Information supplied >>
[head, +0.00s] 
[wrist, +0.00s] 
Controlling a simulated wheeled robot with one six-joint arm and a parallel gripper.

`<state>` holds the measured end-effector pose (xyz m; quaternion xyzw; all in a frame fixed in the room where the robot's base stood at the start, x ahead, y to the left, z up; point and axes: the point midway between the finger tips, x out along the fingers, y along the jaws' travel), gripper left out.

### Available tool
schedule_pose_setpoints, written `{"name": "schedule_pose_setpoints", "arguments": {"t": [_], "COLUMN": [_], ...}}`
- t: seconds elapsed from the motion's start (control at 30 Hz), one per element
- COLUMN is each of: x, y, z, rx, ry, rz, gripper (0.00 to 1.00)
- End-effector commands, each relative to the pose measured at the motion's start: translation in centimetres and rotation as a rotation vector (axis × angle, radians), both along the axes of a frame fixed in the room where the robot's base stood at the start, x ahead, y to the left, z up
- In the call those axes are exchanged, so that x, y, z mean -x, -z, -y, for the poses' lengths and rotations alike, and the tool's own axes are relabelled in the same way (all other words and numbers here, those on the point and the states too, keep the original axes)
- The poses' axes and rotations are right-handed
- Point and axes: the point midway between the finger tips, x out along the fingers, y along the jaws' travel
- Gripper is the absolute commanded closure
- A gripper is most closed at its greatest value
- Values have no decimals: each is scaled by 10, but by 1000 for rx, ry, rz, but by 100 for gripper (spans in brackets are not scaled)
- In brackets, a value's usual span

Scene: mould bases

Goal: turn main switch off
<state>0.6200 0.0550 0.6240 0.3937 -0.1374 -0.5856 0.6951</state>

Problem to solve >>
Nothing in the listing may be changed; retype it all exactly.

Result for this exercise >>
[head, +0.00s] 
[wrist, +0.00s] 
Controlling a simulated wheeled robot with one six-joint arm and a parallel gripper.

`<state>` holds the measured end-effector pose (xyz m; quaternion xyzw; all in a frame fixed in the room where the robot's base stood at the start, x ahead, y to the left, z up; point and axes: the point midway between the finger tips, x out along the fingers, y along the jaws' travel), gripper left out.

### Available tool
schedule_pose_setpoints, written `{"name": "schedule_pose_setpoints", "arguments": {"t": [_], "COLUMN": [_], ...}}`
- t: seconds elapsed from the motion's start (control at 30 Hz), one per element
- COLUMN is each of: x, y, z, rx, ry, rz, gripper (0.00 to 1.00)
- End-effector commands, each relative to the pose measured at the motion's start: translation in centimetres and rotation as a rotation vector (axis × angle, radians), both along the axes of a frame fixed in the room where the robot's base stood at the start, x ahead, y to the left, z up
- In the call those axes are exchanged, so that x, y, z mean -x, -z, -y, for the poses' lengths and rotations alike, and the tool's own axes are relabelled in the same way (all other words and numbers here, those on the point and the states too, keep the original axes)
- The poses' axes and rotations are right-handed
- Point and axes: the point midway between the finger tips, x out along the fingers, y along the jaws' travel
- Gripper is the absolute commanded closure
- A gripper is most closed at its greatest value
- Values have no decimals: each is scaled by 10, but by 1000 for rx, ry, rz, but by 100 for gripper (spans in brackets are not scaled)
- In brackets, a value's usual span

Scene: mould bases

Goal: turn main switch off
<state>0.6200 0.0550 0.6240 0.3937 -0.1374 -0.5856 0.6951</state>

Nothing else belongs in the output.